Bug 1631052

Summary: x-block-dirty-bitmap-merge into a disabled bitmap dest causes assert
Product: Red Hat Enterprise Linux 7 Reporter: John Snow <jsnow>
Component: qemu-kvm-rhevAssignee: John Snow <jsnow>
Status: CLOSED ERRATA QA Contact: aihua liang <aliang>
Severity: high Docs Contact:
Priority: high    
Version: 7.7CC: chayang, coli, eblake, juzhang, ngu, virt-maint
Target Milestone: rcKeywords: TestOnly
Target Release: ---   
Hardware: Unspecified   
OS: Unspecified   
Whiteboard:
Fixed In Version: Doc Type: If docs needed, set a value
Doc Text:
Story Points: ---
Clone Of:
: 1638690 (view as bug list) Environment:
Last Closed: 2019-08-22 09:18:53 UTC Type: Bug
Regression: --- Mount Type: ---
Documentation: --- CRM:
Verified Versions: Category: ---
oVirt Team: --- RHEL 7.3 requirements from Atomic Host:
Cloudforms Team: --- Target Upstream Version:
Embargoed:
Bug Depends On: 1658343    
Bug Blocks: 1636224, 1638690, 1651787    
Attachments:
Description Flags
gdb_debug_info_for_coredump-76-bz1631052-10122018 none

Description John Snow 2018-09-19 19:59:19 UTC
Description of problem:

Merging into a disabled bitmap (i.e., one that has been turned 'off') causes an assertion.

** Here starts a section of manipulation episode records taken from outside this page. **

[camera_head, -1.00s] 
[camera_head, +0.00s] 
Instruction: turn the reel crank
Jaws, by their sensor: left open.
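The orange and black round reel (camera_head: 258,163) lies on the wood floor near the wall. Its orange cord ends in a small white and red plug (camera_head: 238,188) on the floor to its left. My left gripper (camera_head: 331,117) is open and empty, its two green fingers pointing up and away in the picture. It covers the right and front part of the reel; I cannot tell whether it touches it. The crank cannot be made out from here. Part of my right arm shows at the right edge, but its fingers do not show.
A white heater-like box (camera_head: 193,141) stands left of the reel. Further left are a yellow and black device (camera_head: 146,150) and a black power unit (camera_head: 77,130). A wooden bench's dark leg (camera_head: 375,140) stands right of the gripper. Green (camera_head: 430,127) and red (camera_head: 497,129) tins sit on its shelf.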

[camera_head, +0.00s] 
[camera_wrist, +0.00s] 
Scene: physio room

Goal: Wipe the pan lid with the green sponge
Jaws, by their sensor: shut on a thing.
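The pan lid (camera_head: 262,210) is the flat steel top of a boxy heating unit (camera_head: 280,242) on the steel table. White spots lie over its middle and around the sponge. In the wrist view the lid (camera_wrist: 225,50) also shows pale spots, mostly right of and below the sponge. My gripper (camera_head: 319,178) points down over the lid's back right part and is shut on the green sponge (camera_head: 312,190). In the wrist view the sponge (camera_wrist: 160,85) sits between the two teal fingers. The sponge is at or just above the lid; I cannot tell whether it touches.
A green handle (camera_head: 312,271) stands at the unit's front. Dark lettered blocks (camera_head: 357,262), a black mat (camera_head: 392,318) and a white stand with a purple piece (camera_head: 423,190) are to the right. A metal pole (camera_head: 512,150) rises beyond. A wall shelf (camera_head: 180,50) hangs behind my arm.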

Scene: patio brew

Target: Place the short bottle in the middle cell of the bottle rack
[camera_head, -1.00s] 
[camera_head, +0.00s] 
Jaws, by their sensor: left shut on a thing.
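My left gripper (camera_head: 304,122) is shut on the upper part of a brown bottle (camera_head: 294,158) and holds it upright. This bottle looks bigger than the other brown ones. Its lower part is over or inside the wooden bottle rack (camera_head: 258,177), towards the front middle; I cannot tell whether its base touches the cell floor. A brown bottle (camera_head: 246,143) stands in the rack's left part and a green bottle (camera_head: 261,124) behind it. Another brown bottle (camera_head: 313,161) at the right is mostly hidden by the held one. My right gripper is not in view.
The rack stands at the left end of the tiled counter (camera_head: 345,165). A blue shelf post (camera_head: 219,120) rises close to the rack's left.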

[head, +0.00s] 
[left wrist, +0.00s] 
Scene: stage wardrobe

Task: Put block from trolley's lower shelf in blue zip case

Version-Release number of selected component (if applicable):

qemu 3.0,
qemu-kvm-rhev-2.12.0-17.el7

How reproducible:

100%


Steps to Reproduce:
1. {"execute":"x-block-dirty-bitmap-merge","arguments":{"node":"n","src_name":"existing_map","dst_name":"disabled_map"}}
2.
3.

Actual results:

{"execute":"x-block-dirty-bitmap-merge","arguments":{"node":"n","src_name":"existing_map","dst_name":"disabled_map"}}


Expected results:

The command must either be rejected, OR it must complete successfully. 

Additional info:

Reported-by: Eric Blake

Comment 2 Eric Blake 2018-09-19 20:15:56 UTC
Preferably complete successfully. Merging into a frozen bitmap (one in use by a block job) should probably be forbidden, but merging into a disabled one (where it is merely not tracking new writes) makes sense in at least the following scenario:

If the image is keeping a linear sequence of bitmaps in order to track various points in time which can each serve as the reference point at the start of a differential backup, where all but the most recent bitmap is disabled, then creating the differential backup is a matter of creating a temporary live bitmap, then live-merging all of the earlier bitmaps in. In that context, merges can always be performed into a live bitmap, immediately prior to the transaction that kicks off the blockdev-backup job acting on the temporary bitmap.

But once the user decides that a point in time is no longer important (that is, that no further differential backups will be made from a given point in time), the two bitmaps on either side of that point in time need to be merged into a single bitmap. If both of those bitmaps are disabled, and this bug is not fixed, then the only workaround I can think of to be able to perform the merge without triggering the assertion would be to temporarily pause the guest (to ensure no further I/O), then re-enable the destination bitmap, perform the merge, disable the destination bitmap, resume guest I/O, and finally delete the unused bitmap.  But pausing the guest I/O is contrary to the goal of bitmap management being non-invasive to a running guest, compared to just allowing the merge of one disabled bitmap into another.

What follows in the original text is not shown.